## Source records
>>>

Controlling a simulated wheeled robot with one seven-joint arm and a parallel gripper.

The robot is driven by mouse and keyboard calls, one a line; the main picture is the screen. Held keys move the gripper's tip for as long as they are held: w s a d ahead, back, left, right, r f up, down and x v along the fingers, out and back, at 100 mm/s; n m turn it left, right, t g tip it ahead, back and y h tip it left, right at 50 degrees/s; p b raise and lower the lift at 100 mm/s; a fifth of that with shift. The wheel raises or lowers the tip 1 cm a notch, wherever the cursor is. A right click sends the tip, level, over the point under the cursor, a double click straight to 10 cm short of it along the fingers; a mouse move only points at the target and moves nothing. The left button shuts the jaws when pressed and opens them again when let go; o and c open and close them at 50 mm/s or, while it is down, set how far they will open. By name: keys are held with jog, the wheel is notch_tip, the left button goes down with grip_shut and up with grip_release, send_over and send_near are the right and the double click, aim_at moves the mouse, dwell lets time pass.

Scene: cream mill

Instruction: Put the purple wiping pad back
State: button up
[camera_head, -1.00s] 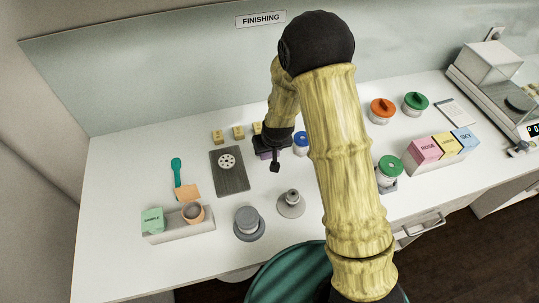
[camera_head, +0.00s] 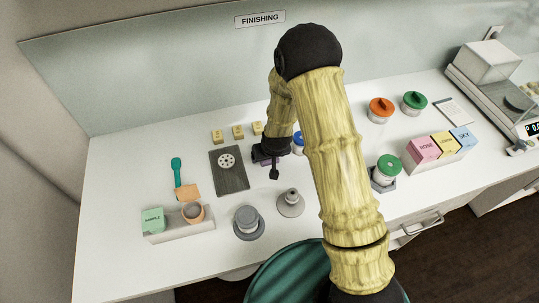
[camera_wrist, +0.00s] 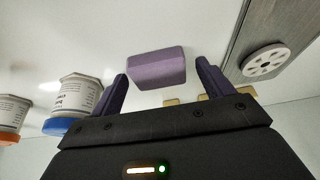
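The purple wiping pad (camera_wrist: 157,69) shows in the wrist view as a small block just past and between my fingertips, with a gap on either side. My gripper (camera_wrist: 161,78) is open, with its two purple-tinted fingers apart. In the head view, my gripper (camera_head: 269,163) is low over the middle of the white counter, right of the dark grey mat. There only a sliver of purple shows beside the gripper, mostly hidden by it. I cannot tell whether the pad touches the counter.
The dark mat (camera_head: 232,181) bears a white holed disc (camera_head: 227,161). Yellow blocks (camera_head: 238,132) stand behind. A blue-lidded jar (camera_wrist: 70,105) is close beside the gripper. A grey cone-shaped piece (camera_head: 291,203) and a grey round pot (camera_head: 248,222) stand in front.

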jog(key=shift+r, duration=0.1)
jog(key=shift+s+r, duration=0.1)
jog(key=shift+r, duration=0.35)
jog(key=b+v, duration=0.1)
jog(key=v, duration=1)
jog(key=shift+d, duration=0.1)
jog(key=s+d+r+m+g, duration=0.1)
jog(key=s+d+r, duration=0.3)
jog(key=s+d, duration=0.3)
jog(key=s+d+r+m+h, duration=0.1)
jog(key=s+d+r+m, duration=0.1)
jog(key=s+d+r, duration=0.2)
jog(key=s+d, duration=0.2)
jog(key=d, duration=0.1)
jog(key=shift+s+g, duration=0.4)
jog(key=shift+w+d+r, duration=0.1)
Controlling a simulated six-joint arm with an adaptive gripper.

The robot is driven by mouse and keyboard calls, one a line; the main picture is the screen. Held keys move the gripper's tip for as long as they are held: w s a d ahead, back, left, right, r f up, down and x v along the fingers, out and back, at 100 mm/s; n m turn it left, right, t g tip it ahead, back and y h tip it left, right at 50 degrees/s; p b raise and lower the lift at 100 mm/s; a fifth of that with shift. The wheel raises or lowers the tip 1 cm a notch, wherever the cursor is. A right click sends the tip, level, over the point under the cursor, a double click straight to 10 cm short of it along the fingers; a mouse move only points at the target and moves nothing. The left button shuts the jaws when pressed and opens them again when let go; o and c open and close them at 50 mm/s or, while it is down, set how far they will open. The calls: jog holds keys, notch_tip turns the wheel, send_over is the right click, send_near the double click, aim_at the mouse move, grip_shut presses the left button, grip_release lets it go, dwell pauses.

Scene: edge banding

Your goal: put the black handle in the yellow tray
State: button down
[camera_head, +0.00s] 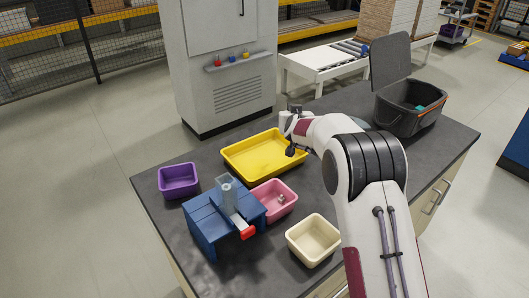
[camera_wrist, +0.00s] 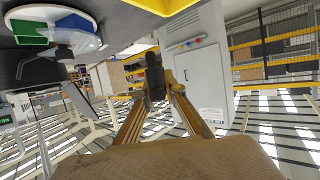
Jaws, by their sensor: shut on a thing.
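The black handle (camera_wrist: 155,76) is between the fingertips of my gripper (camera_wrist: 156,88) in the wrist view. In the head view, my gripper (camera_head: 291,140) and a small dark piece at its tip show in front of the yellow tray's right end. The gripper is shut on the handle. The yellow tray (camera_head: 238,164) lies on the dark bench and its visible floor looks empty. Its yellow edge also shows at the top of the wrist view (camera_wrist: 142,4). The gap between handle and tray cannot be told.
A purple tray (camera_head: 178,181), a blue fixture (camera_head: 208,226) with a red-tipped part, a pink tray (camera_head: 286,208) with a small grey part, and a cream tray (camera_head: 313,256) stand nearer. A black bin (camera_head: 398,122) with raised lid stands at the right. A grey cabinet (camera_head: 222,75) rises behind.

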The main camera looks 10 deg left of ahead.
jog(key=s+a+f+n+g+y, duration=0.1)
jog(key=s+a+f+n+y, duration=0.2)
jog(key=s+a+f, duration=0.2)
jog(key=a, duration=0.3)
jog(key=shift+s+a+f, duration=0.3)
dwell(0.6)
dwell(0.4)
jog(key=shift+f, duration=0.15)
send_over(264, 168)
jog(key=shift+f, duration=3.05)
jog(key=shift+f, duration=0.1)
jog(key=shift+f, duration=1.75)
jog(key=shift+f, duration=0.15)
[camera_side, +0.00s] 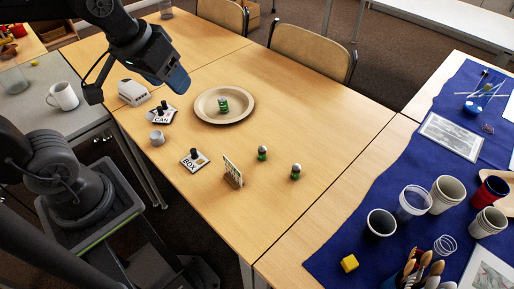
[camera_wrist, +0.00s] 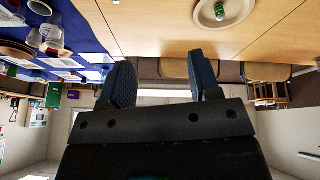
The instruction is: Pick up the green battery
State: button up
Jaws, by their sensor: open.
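A small green cylinder with a pale band, which looks like the green battery (camera_side: 223,104), is on a round beige plate (camera_side: 240,117) on the wooden table. Two more small green pieces with silvery tops, a left one (camera_side: 262,154) and a right one (camera_side: 296,172), stand on bare table nearer the front. My gripper (camera_side: 178,79) is raised above the table, left of the plate and apart from everything. In the wrist view my gripper (camera_wrist: 161,64) has its blue fingers spread with nothing between them. The plate (camera_wrist: 238,15) and green piece (camera_wrist: 219,10) show at the top there.
A white box-like object (camera_side: 134,92) is at the left edge. Cups crowd the blue cloth (camera_side: 337,252) at right.

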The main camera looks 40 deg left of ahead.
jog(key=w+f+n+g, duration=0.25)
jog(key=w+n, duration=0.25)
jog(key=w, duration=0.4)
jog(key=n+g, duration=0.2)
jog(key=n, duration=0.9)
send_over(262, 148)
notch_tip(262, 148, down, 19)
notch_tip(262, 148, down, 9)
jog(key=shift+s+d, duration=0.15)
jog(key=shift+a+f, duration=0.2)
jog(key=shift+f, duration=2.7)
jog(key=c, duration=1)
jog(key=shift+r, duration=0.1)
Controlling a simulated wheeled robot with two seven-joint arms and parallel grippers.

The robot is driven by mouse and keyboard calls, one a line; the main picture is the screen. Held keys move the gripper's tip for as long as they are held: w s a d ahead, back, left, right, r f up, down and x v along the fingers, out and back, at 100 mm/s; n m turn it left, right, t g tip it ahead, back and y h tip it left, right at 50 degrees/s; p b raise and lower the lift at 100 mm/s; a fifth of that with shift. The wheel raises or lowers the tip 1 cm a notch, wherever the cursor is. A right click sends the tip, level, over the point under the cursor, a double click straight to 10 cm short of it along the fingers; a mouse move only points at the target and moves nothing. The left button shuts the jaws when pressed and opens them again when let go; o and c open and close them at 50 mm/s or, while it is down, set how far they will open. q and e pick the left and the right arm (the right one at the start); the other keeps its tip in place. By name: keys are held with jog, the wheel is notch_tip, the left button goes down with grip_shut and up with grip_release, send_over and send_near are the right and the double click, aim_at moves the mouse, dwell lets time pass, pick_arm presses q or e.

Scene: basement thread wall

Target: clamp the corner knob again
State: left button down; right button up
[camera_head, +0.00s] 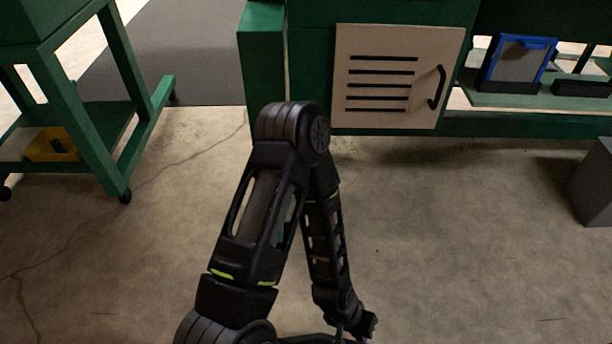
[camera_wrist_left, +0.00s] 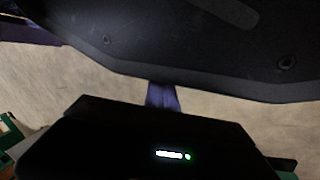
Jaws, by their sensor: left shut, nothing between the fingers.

<<<

## Problem description
Output the material word for word, omitting its pictures.

## Worked answer
Controlling a simulated wheeled robot with one seven-joint arm and a parallel gripper.

The robot is driven by mouse and keyboard calls, one a line; the main picture is the screen. Held keys move the gripper's tip for as long as they are held: w s a d ahead, back, left, right, r f up, down and x v along the fingers, out and back, at 100 mm/s; n m turn it left, right, t g tip it ahead, back and y h tip it left, right at 50 degrees/s; p b raise and lower the lift at 100 mm/s; a fifth of that with shift. The wheel raises or lowers the tip 1 cm a notch, wherever the cursor is. A right click sends the tip, level, over the point under the cursor, a double click straight to 10 cm short of it along the fingers; a mouse move only points at the target and moves nothing. The left button shuts the jaws when pressed and opens them again when let go; o and c open and close them at 50 mm/s or, while it is down, set how far they will open. By name: keys are held with jog, the wheel is notch_tip, the left button goes down with grip_shut and up with grip_release, send_over and send_near are the right and the double click, aim_at moves the mouse, dwell lets time pass.

Scene: cream mill

Instruction: Put the purple wiping pad back
State: button up
[camera_head, -1.00s] 
[camera_head, +0.00s] 
[camera_wrist, +0.00s] 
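The purple wiping pad (camera_wrist: 157,69) shows in the wrist view as a small block just past and between my fingertips, with a gap on either side. My gripper (camera_wrist: 161,78) is open, with its two purple-tinted fingers apart. In the head view, my gripper (camera_head: 269,163) is low over the middle of the white counter, right of the dark grey mat. There only a sliver of purple shows beside the gripper, mostly hidden by it. I cannot tell whether the pad touches the counter.
The dark mat (camera_head: 232,181) bears a white holed disc (camera_head: 227,161). Yellow blocks (camera_head: 238,132) stand behind. A blue-lidded jar (camera_wrist: 70,105) is close beside the gripper. A grey cone-shaped piece (camera_head: 291,203) and a grey round pot (camera_head: 248,222) stand in front.

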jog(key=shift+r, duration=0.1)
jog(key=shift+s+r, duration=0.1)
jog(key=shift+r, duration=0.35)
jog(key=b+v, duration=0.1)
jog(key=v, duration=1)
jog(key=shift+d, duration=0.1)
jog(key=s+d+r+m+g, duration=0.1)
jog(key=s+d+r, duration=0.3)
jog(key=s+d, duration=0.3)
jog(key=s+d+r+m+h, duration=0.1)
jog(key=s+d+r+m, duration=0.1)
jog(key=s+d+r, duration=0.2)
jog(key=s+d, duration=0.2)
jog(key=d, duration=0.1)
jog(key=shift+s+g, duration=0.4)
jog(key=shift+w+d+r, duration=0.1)
Controlling a simulated six-joint arm with an adaptive gripper.

The robot is driven by mouse and keyboard calls, one a line; the main picture is the screen. Held keys move the gripper's tip for as long as they are held: w s a d ahead, back, left, right, r f up, down and x v along the fingers, out and back, at 100 mm/s; n m turn it left, right, t g tip it ahead, back and y h tip it left, right at 50 degrees/s; p b raise and lower the lift at 100 mm/s; a fifth of that with shift. The wheel raises or lowers the tip 1 cm a notch, wherever the cursor is. A right click sends the tip, level, over the point under the cursor, a double click straight to 10 cm short of it along the fingers; a mouse move only points at the target and moves nothing. The left button shuts the jaws when pressed and opens them again when let go; o and c open and close them at 50 mm/s or, while it is down, set how far they will open. The calls: jog holds keys, notch_tip turns the wheel, send_over is the right click, send_near the double click, aim_at the mouse move, grip_shut presses the left button, grip_release lets it go, dwell pauses.

Scene: edge banding

Your goal: put the black handle in the yellow tray
State: button down
[camera_head, +0.00s] 
[camera_wrist, +0.00s] 
Jaws, by their sensor: shut on a thing.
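The black handle (camera_wrist: 155,76) is between the fingertips of my gripper (camera_wrist: 156,88) in the wrist view. In the head view, my gripper (camera_head: 291,140) and a small dark piece at its tip show in front of the yellow tray's right end. The gripper is shut on the handle. The yellow tray (camera_head: 238,164) lies on the dark bench and its visible floor looks empty. Its yellow edge also shows at the top of the wrist view (camera_wrist: 142,4). The gap between handle and tray cannot be told.
A purple tray (camera_head: 178,181), a blue fixture (camera_head: 208,226) with a red-tipped part, a pink tray (camera_head: 286,208) with a small grey part, and a cream tray (camera_head: 313,256) stand nearer. A black bin (camera_head: 398,122) with raised lid stands at the right. A grey cabinet (camera_head: 222,75) rises behind.

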The main camera looks 10 deg left of ahead.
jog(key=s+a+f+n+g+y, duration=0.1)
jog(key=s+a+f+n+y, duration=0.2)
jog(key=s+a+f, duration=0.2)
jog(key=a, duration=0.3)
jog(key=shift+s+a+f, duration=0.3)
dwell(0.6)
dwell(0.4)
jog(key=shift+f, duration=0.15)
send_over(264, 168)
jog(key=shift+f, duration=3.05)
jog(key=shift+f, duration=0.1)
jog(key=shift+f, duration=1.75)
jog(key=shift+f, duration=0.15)
[camera_side, +0.00s] 
[camera_wrist, +0.00s] 
The instruction is: Pick up the green battery
State: button up
Jaws, by their sensor: open.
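A small green cylinder with a pale band, which looks like the green battery (camera_side: 223,104), is on a round beige plate (camera_side: 240,117) on the wooden table. Two more small green pieces with silvery tops, a left one (camera_side: 262,154) and a right one (camera_side: 296,172), stand on bare table nearer the front. My gripper (camera_side: 178,79) is raised above the table, left of the plate and apart from everything. In the wrist view my gripper (camera_wrist: 161,64) has its blue fingers spread with nothing between them. The plate (camera_wrist: 238,15) and green piece (camera_wrist: 219,10) show at the top there.
A white box-like object (camera_side: 134,92) is at the left edge. Cups crowd the blue cloth (camera_side: 337,252) at right.

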The main camera looks 40 deg left of ahead.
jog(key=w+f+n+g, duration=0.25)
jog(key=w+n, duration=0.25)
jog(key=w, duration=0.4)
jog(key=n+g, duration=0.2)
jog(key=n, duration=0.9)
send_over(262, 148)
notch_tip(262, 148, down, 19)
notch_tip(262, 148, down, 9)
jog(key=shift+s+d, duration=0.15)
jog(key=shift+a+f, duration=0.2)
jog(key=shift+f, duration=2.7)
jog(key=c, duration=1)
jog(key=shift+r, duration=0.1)
Controlling a simulated wheeled robot with two seven-joint arms and parallel grippers.

The robot is driven by mouse and keyboard calls, one a line; the main picture is the screen. Held keys move the gripper's tip for as long as they are held: w s a d ahead, back, left, right, r f up, down and x v along the fingers, out and back, at 100 mm/s; n m turn it left, right, t g tip it ahead, back and y h tip it left, right at 50 degrees/s; p b raise and lower the lift at 100 mm/s; a fifth of that with shift. The wheel raises or lowers the tip 1 cm a notch, wherever the cursor is. A right click sends the tip, level, over the point under the cursor, a double click straight to 10 cm short of it along the fingers; a mouse move only points at the target and moves nothing. The left button shuts the jaws when pressed and opens them again when let go; o and c open and close them at 50 mm/s or, while it is down, set how far they will open. q and e pick the left and the right arm (the right one at the start); the other keeps its tip in place. By name: keys are held with jog, the wheel is notch_tip, the left button goes down with grip_shut and up with grip_release, send_over and send_near are the right and the double click, aim_at moves the mouse, dwell lets time pass, pick_arm presses q or e.

Scene: basement thread wall

Target: clamp the corner knob again
State: left button down; right button up
[camera_head, +0.00s] 
[camera_wrist_left, +0.00s] 
Jaws, by their sensor: left shut, nothing between the fingers.

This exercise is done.